Em 1983, o Pink Floyd poderia estar comemorando o 10º aniversário de “The Dark Side of The Moon”, sua obra-prima; ainda colhendo os frutos do sucesso retumbante de “The Wall”, que acabara de ganhar uma versão cinematográfica no ano anterior; ou simplesmente vivendo a glória de ser a única banda entre os dinossauros do rock progressivo a se manter relevante na nova década sem mudanças drásticas em seu som.
No entanto, o prisma da época também oferecia feixes luminosos que apontavam para o lado obscuro da conjuntura particular do grupo. Pela primeira vez desde a saída de Syd Barrett em 1968, o Pink Floyd lidava com uma baixa na formação. O posto de tecladista ficou vago após Richard Wright ser sacado pelo baixista e vocalista Roger Waters em 1981. Internamente, Waters e o guitarrista/vocalista David Gilmour já viviam às turras, e o baterista Nick Mason se mostrava cada vez mais alijado do processo.
Para piorar o cenário, Roger encasquetou que o próximo álbum deveria partir de onde “The Wall” parou, aproveitando músicas já compostas anteriormente. E que traria um conceito envolvendo Guerra das Malvinas e a morte de seu pai.

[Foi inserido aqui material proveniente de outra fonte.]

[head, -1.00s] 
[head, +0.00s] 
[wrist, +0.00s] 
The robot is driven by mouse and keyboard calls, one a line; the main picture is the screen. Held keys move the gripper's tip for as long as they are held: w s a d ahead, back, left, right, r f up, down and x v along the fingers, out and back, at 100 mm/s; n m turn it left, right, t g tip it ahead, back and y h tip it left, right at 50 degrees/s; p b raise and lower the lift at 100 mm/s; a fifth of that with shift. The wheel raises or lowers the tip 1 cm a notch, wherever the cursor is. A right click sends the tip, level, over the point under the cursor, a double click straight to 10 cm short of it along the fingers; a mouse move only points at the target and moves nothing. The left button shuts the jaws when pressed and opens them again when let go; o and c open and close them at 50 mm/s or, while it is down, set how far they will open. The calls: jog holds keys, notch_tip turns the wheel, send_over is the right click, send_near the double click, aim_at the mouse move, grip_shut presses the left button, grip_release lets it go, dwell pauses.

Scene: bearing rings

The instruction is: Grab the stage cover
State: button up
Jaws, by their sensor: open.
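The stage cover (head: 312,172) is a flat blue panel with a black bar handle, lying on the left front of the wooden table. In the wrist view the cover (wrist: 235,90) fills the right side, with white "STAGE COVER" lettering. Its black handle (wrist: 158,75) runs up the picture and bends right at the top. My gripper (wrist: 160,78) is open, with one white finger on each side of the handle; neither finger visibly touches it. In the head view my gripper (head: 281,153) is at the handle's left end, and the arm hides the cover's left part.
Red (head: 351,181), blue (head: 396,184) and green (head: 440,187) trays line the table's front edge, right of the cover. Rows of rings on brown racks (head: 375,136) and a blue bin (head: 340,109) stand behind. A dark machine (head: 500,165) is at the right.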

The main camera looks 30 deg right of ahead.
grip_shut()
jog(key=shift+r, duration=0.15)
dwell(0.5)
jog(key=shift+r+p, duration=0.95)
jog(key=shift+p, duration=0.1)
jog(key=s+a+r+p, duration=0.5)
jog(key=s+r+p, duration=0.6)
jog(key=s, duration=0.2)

Ou seja: seria, na visão dos demais integrantes, obsessivamente político e um tanto quanto individualista, pois continuaria a abordar traumas pessoais de sua infância. E o mais grave: cometeria o erro de requentar sobras do antecessor.
Ao jornalista e escritor britânico Mark Blake, autor do livro “Nos Bastidores do Pink Floyd” (2008), Gilmour ironizou:
“Se essas músicas não eram boas o suficiente para “The Wall”, por que elas seriam boas o suficiente agora?”

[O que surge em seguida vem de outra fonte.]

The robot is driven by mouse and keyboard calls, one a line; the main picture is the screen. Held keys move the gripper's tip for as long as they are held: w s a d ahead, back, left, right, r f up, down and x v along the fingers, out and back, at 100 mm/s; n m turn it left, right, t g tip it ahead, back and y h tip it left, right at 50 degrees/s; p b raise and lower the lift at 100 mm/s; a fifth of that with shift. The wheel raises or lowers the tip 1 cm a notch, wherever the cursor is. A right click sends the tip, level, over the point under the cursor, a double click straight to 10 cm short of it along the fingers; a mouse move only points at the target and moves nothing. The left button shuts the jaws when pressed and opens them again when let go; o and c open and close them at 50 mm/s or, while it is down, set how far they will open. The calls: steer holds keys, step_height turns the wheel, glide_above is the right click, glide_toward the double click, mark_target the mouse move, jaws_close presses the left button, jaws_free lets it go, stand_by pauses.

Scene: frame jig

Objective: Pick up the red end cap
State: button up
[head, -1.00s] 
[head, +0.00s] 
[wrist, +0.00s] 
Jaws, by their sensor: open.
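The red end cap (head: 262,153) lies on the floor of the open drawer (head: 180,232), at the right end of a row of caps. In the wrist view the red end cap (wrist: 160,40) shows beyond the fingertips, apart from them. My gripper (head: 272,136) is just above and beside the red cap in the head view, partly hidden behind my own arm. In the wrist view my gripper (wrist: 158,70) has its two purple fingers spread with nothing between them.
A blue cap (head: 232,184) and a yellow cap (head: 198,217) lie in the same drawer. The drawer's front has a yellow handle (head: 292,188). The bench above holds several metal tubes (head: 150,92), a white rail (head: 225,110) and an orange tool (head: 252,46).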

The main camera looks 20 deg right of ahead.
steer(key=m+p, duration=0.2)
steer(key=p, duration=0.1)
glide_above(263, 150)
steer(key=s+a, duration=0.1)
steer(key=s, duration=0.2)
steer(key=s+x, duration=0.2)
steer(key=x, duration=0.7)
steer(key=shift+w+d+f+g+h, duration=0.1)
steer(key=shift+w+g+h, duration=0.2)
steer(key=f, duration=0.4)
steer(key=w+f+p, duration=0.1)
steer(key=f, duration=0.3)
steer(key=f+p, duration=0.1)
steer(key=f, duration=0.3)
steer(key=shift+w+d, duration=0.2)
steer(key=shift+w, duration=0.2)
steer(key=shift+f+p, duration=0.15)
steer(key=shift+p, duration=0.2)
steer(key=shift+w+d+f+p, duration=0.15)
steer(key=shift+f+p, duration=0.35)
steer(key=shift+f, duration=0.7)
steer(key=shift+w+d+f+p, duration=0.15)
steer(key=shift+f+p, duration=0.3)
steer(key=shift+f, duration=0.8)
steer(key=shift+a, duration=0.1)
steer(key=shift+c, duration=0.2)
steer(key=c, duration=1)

E acrescentou a David Fricke, da Rolling Stone, sobre essa fase da banda:
“Muito miserável. Até Roger diz que foi um período miserável – e foi ele quem o tornou assim, pelo menos na minha opinião.”

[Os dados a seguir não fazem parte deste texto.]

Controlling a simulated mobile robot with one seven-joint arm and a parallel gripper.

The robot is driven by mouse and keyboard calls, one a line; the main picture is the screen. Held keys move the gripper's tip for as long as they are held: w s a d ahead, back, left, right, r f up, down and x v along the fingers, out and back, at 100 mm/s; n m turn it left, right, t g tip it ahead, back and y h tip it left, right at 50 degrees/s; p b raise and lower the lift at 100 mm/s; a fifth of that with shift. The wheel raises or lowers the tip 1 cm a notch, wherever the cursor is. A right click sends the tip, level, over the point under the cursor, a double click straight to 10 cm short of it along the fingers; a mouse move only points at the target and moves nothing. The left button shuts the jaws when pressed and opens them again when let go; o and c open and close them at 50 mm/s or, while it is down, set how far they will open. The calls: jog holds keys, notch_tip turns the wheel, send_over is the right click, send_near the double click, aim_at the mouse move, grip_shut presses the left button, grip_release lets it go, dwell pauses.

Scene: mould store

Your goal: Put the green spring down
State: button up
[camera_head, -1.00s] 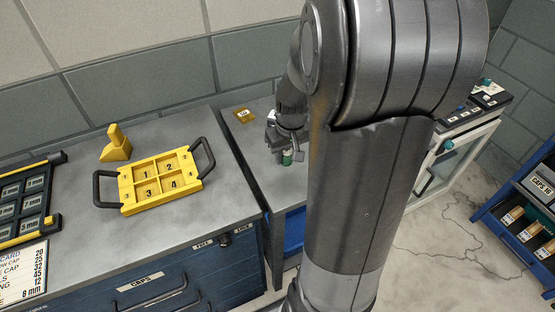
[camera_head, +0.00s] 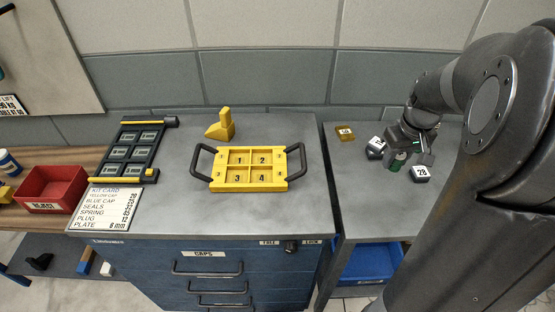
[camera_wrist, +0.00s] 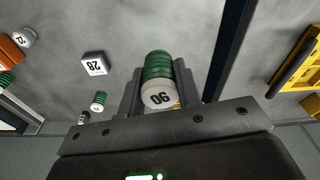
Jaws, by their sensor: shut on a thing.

É nesse contexto que o Pink Floyd chega a “The Final Cut”, seu 12º álbum de estúdio. Lançado em 21 de março de 1983, foi o último com Roger Waters, o único sem Richard Wright e o que menos vendeu desde “Meddle” (1971). Um disco nascido sob o signo do fracasso – sequer houve turnê de divulgação – e que levou à ruptura definitiva no núcleo criativo da banda.
O sonho do pós-guerra
Roger Waters perdeu o pai pouco depois de nascer, com apenas cinco meses de idade. Eric Fletcher Waters morreu a serviço do exército britânico na Batalha de Anzio, em janeiro de 1944, durante a Segunda Guerra Mundial.
No coração e na mente de Waters, o pai e demais soldados mortos em combate aos regimes totalitários do nazismo e do fascismo sacrificaram suas vidas em prol de um sonho: o de erigir um mundo de paz ao fim da guerra, em que a nova ordem mundial seria a harmonia entre as nações. A esse conceito, ele deu o nome de “the post war dream” (o sonho do pós-guerra).
Quando, em 1982, o Reino Unido, à época sob comando da primeira-ministra Margareth Thatcher, bombardeia uma navio da marinha da Argentina e dá início à Guerra das Malvinas, Waters sente como se seu pai, os militares que tombaram na Segunda Guerra Mundial e o povo britânico tivessem sido todos traídos.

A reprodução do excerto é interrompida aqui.